### TASK BRIEF
Print the lines that start the entries and continue through the one holding "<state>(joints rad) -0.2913", please, exactly and with the pictures omitted.

### PROVIDED ENTRIES

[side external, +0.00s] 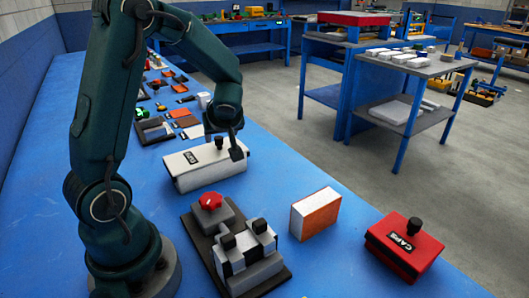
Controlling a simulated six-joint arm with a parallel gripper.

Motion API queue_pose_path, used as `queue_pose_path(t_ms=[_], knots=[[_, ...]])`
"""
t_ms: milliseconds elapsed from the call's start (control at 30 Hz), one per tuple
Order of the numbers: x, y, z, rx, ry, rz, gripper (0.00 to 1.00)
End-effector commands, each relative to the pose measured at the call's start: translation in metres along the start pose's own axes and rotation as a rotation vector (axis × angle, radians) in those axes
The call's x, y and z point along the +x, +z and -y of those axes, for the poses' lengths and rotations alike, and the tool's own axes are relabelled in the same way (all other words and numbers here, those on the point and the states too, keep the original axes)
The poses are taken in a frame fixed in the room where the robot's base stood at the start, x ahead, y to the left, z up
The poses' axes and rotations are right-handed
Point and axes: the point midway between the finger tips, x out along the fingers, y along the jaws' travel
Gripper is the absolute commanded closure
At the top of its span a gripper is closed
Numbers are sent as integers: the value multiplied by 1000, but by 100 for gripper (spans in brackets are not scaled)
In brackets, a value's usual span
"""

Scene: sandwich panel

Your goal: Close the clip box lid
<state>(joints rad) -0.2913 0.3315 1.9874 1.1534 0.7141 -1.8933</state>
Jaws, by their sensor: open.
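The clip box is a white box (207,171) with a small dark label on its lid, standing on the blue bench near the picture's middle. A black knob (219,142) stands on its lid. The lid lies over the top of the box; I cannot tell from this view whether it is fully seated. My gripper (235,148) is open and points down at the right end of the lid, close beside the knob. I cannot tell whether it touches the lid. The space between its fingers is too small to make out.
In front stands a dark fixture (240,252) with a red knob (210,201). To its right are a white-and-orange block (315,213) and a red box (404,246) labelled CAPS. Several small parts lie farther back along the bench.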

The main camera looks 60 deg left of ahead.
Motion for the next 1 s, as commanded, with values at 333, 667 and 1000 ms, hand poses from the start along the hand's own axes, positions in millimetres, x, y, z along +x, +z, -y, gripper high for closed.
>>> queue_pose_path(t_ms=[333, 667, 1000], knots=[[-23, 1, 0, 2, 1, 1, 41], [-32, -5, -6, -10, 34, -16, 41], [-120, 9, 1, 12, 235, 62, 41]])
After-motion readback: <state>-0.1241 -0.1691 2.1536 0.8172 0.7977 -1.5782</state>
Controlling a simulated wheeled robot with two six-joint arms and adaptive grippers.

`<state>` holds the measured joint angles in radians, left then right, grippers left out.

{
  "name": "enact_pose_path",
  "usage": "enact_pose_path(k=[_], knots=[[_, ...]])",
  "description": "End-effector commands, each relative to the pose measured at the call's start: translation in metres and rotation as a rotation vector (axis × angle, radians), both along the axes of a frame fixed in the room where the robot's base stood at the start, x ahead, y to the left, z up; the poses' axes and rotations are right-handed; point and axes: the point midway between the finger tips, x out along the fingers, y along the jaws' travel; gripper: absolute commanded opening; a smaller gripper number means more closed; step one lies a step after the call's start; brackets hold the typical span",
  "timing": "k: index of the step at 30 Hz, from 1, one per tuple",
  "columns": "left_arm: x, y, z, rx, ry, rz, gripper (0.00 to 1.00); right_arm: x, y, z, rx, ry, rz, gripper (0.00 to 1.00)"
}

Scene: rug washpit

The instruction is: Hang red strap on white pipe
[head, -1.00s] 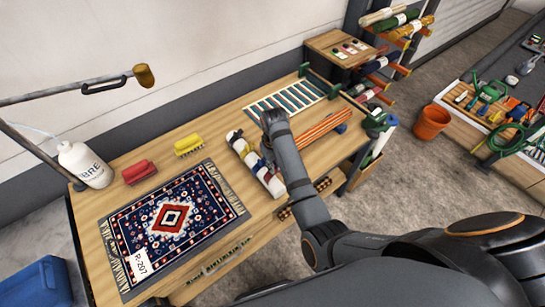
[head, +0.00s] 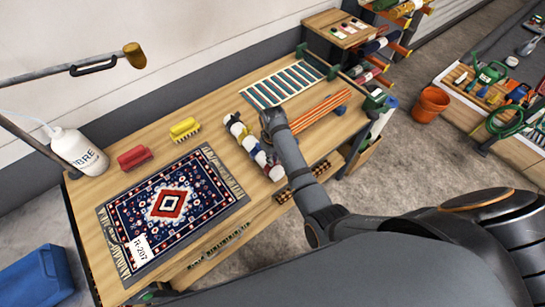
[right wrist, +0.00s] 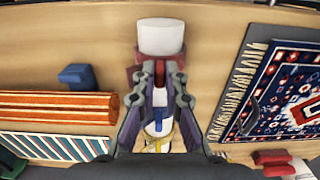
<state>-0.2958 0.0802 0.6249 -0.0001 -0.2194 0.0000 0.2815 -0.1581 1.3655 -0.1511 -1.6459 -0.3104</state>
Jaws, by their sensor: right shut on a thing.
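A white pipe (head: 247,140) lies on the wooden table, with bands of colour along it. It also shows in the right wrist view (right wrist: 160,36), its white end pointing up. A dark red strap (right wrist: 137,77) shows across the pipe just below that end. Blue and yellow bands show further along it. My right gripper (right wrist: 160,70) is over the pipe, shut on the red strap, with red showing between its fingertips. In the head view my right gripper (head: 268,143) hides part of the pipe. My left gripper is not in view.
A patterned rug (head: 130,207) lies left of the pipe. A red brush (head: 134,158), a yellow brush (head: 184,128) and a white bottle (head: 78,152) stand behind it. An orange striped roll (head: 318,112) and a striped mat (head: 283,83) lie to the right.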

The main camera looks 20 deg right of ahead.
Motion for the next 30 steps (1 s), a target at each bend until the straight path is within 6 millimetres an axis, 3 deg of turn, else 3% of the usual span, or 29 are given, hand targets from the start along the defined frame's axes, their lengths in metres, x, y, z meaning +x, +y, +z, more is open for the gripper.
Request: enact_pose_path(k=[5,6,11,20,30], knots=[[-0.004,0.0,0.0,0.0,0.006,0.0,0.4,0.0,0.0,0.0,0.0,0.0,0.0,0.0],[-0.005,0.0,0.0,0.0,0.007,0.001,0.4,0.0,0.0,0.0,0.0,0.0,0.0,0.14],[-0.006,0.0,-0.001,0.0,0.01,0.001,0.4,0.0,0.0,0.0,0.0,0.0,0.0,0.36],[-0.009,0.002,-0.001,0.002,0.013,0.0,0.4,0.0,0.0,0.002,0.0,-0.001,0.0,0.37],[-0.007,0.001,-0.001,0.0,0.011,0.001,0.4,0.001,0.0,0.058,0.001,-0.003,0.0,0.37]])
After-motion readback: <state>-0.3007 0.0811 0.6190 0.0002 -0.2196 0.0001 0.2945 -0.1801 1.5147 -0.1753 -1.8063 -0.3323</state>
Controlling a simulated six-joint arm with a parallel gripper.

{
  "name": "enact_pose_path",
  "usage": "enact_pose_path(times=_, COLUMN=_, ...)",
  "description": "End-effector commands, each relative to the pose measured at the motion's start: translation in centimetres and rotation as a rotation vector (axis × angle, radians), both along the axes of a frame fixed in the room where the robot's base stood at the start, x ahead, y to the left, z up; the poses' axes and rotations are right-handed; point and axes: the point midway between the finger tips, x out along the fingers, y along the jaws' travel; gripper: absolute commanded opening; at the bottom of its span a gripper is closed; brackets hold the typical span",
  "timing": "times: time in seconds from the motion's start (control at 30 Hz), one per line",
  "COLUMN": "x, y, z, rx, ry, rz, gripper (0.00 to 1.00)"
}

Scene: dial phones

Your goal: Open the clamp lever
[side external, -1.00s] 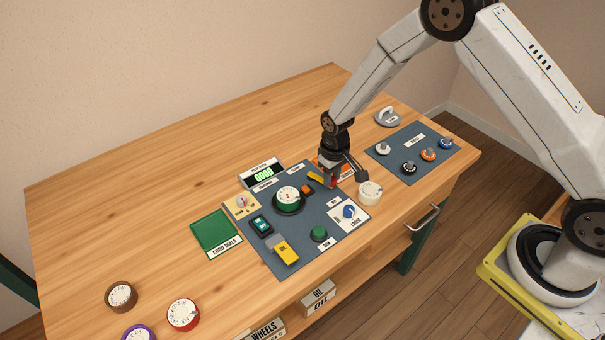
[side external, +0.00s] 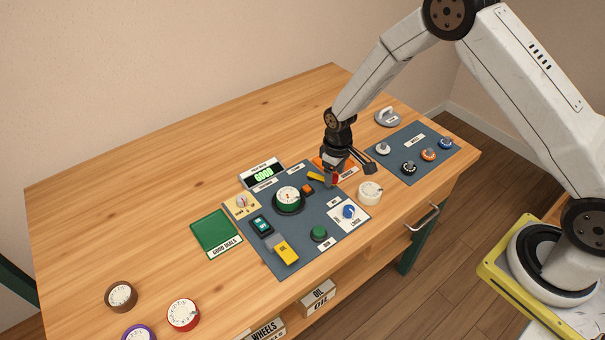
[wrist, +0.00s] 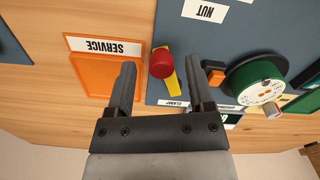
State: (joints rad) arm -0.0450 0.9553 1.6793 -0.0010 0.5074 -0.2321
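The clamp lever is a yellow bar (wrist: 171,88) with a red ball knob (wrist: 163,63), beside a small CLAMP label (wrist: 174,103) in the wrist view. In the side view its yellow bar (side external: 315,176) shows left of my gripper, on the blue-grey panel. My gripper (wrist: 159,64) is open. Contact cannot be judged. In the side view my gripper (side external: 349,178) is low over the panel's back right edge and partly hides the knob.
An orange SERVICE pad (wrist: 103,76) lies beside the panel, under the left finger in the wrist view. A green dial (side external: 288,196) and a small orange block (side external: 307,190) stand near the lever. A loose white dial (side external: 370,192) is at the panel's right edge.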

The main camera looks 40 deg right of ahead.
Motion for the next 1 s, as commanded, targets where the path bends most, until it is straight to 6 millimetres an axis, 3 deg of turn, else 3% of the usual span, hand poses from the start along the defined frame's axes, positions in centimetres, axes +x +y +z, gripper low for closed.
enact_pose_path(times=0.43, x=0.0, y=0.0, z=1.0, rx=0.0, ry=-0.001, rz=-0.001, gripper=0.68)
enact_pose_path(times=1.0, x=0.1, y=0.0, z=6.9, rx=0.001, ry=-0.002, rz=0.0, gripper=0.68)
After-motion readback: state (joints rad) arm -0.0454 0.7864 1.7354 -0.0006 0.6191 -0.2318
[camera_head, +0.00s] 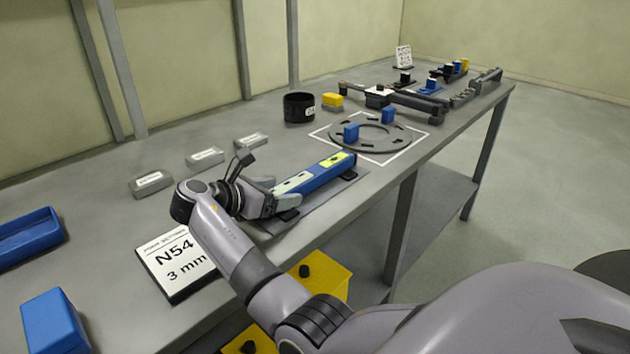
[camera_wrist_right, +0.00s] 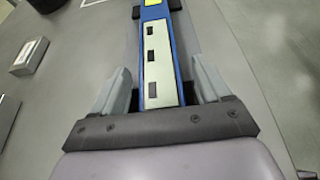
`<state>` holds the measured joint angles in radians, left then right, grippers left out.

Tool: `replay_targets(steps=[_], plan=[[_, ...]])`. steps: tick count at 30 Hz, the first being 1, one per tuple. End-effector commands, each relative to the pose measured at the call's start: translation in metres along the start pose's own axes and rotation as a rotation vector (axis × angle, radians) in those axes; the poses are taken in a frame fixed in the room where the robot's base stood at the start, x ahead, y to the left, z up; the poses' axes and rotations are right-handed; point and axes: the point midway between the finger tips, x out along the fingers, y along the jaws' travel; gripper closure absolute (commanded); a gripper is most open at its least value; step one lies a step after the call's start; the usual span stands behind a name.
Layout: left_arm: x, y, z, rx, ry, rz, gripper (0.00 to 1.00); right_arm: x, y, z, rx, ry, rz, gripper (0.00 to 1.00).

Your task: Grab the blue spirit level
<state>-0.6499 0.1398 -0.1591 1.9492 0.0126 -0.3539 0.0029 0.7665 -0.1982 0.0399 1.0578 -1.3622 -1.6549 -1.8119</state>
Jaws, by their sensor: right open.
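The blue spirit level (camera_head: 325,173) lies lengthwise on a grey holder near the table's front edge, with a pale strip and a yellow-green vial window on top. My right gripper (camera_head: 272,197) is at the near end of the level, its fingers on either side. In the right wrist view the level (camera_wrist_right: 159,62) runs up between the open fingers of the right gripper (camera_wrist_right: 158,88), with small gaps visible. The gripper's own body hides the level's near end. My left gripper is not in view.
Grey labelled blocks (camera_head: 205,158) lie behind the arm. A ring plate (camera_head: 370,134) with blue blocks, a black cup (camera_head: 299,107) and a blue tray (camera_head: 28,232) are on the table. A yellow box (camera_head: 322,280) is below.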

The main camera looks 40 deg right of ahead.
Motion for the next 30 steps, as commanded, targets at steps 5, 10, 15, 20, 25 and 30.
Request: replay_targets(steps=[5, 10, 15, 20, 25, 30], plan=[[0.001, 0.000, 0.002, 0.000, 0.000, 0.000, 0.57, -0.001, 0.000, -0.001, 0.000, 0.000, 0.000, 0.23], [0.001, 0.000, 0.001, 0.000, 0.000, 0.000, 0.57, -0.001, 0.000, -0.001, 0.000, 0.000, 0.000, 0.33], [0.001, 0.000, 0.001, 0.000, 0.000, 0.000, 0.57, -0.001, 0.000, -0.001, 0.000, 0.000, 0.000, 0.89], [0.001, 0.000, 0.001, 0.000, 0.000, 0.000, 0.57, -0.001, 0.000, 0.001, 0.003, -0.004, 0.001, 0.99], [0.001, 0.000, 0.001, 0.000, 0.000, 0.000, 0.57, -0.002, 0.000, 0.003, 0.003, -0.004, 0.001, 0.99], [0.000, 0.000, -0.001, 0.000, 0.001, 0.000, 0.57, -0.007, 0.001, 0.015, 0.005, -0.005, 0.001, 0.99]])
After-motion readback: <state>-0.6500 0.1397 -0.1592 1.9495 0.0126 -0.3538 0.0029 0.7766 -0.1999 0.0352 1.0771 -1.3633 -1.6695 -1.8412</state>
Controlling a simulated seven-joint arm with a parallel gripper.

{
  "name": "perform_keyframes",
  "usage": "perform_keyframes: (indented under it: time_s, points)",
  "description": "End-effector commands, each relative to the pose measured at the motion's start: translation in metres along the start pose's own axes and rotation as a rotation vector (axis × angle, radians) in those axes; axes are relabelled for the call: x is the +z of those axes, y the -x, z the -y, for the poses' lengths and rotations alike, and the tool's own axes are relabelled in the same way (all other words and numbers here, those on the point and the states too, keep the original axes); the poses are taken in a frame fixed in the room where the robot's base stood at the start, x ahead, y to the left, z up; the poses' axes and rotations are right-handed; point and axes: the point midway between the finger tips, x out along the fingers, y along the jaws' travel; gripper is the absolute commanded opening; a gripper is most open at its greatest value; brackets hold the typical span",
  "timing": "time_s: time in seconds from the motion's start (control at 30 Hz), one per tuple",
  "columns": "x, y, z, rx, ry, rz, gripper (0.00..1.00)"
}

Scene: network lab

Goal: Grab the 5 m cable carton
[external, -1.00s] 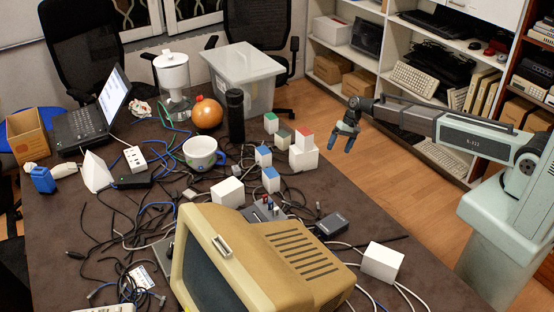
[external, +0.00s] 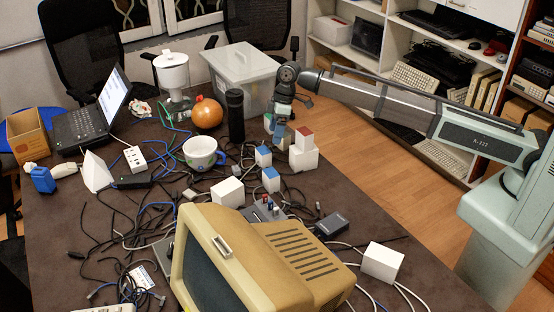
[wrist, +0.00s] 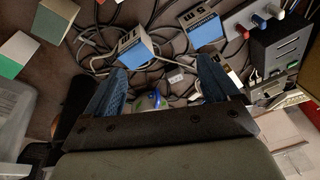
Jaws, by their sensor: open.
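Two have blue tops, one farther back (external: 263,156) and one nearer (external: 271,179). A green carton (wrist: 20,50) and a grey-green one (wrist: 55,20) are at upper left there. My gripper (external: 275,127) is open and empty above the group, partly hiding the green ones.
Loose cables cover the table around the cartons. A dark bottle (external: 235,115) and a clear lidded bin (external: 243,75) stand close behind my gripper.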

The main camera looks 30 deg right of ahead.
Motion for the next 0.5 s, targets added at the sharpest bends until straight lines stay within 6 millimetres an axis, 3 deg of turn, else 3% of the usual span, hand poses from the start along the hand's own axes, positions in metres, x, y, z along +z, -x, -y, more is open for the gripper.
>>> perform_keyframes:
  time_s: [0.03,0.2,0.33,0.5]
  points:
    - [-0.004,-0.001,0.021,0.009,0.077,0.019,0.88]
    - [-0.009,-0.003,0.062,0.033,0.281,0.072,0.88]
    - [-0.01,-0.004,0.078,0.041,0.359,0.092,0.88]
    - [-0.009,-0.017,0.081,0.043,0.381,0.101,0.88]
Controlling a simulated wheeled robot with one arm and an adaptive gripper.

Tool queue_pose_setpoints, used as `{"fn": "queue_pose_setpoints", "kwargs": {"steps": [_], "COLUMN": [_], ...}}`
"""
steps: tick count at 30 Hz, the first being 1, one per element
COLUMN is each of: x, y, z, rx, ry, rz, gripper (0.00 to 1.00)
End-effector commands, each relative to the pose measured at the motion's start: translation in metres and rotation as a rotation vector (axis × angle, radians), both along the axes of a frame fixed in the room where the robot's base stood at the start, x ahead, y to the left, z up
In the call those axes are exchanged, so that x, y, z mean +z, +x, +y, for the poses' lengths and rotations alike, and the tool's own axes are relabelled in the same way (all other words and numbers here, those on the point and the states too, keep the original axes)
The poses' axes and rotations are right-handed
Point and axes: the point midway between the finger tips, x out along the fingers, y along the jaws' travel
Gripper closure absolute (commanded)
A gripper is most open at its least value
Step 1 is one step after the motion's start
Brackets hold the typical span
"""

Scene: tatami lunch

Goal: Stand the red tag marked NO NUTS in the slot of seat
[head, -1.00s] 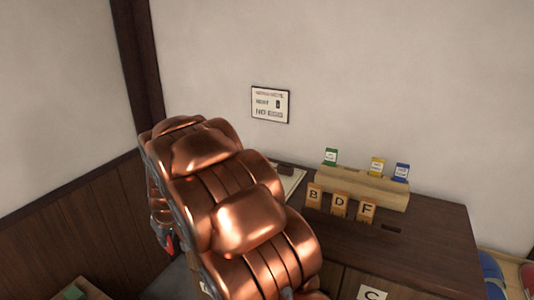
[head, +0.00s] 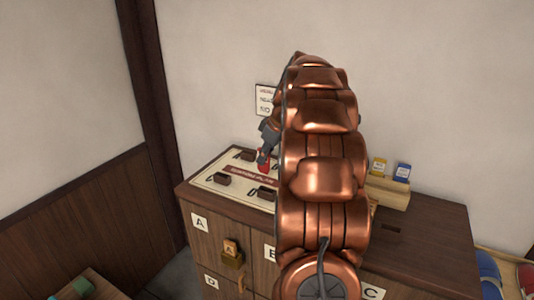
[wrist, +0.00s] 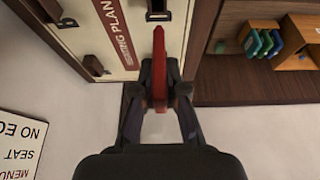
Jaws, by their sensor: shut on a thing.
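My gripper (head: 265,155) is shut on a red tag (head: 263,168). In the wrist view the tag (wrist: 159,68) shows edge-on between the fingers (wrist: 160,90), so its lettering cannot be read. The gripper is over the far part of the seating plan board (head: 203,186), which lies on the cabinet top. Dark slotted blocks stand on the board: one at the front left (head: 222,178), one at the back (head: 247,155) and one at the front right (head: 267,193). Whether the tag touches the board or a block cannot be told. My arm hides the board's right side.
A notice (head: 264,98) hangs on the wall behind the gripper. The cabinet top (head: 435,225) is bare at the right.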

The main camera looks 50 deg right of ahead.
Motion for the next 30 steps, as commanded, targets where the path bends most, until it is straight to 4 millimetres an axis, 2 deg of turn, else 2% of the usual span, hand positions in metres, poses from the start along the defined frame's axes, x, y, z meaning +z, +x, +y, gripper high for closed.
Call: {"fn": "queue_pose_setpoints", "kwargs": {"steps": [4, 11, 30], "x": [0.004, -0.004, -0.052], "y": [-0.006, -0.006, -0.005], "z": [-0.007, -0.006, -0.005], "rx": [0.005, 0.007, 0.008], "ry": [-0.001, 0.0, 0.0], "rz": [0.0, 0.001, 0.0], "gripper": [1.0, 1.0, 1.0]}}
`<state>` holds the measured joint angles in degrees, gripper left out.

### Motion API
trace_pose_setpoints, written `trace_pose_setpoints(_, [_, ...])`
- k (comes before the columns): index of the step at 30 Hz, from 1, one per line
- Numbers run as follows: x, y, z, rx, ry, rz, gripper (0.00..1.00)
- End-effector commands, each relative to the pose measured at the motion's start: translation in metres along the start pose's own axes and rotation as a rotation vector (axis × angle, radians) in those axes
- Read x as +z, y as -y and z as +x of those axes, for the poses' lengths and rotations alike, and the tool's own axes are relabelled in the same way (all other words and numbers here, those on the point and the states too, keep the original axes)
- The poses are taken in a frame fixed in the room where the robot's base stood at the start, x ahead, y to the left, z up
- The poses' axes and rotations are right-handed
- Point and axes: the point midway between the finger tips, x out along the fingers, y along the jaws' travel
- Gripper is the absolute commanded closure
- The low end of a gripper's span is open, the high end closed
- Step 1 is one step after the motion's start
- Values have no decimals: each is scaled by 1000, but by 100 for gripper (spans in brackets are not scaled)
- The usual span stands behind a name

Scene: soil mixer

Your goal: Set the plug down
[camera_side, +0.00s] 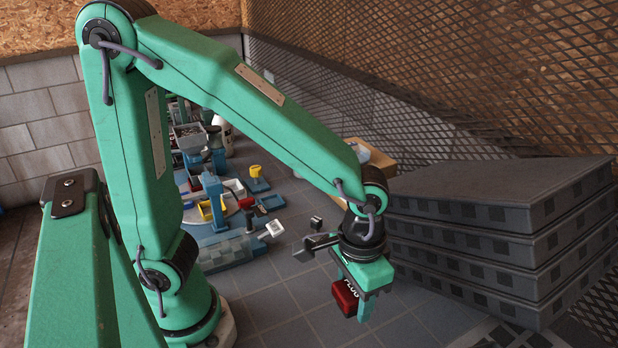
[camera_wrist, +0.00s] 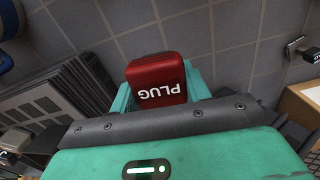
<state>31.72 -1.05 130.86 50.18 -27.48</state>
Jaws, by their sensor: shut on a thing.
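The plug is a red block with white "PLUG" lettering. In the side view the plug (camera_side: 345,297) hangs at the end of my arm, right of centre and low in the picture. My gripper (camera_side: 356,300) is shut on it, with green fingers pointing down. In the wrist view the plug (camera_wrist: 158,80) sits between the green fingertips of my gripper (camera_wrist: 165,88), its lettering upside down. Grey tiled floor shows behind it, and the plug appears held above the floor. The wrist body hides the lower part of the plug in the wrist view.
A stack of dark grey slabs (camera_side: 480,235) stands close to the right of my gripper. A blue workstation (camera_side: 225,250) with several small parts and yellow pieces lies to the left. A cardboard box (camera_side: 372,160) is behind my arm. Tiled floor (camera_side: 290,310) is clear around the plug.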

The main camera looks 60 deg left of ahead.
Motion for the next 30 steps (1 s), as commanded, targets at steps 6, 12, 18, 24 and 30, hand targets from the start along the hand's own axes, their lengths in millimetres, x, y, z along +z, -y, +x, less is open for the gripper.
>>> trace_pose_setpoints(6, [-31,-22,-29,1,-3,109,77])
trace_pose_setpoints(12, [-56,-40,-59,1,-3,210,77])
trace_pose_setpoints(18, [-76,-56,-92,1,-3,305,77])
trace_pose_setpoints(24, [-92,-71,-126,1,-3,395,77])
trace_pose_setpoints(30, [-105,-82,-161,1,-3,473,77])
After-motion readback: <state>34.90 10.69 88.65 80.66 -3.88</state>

### RESPONSE TO THE TASK
[side external, +0.00s] 
Controlling a simulated six-joint arm with a parallel gripper.

Motion API queue_pose_path, used as `queue_pose_path(t_ms=[_], knots=[[_, ...]])`
"""
t_ms: milliseconds elapsed from the call's start (control at 30 Hz), one per tuple
Order of the numbers: x, y, z, rx, ry, rz, gripper (0.00 to 1.00)
End-effector commands, each relative to the pose measured at the call's start: translation in metres along the start pose's own axes and rotation as a rotation vector (axis × angle, radians) in those axes
The call's x, y and z point along the +x, +z and -y of those axes, for the poses' lengths and rotations alike, and the tool's own axes are relabelled in the same way (all other words and numbers here, those on the point and the states too, keep the original axes)
The poses are taken in a frame fixed in the room where the robot's base stood at the start, x ahead, y to the left, z up
The poses' axes and rotations are right-handed
Point and axes: the point midway between the finger tips, x out along the fingers, y along the jaws' travel
Gripper is the absolute commanded closure
At the top of its span a gripper is closed
Numbers are sent as integers: the value multiplied by 1000, but by 100 for gripper (spans in brackets are not scaled)
In brackets, a value's usual span
"""

Scene: sandwich panel

Your goal: Close the clip box lid
<state>(joints rad) -0.2913 0.3315 1.9874 1.1534 0.7141 -1.8933</state>

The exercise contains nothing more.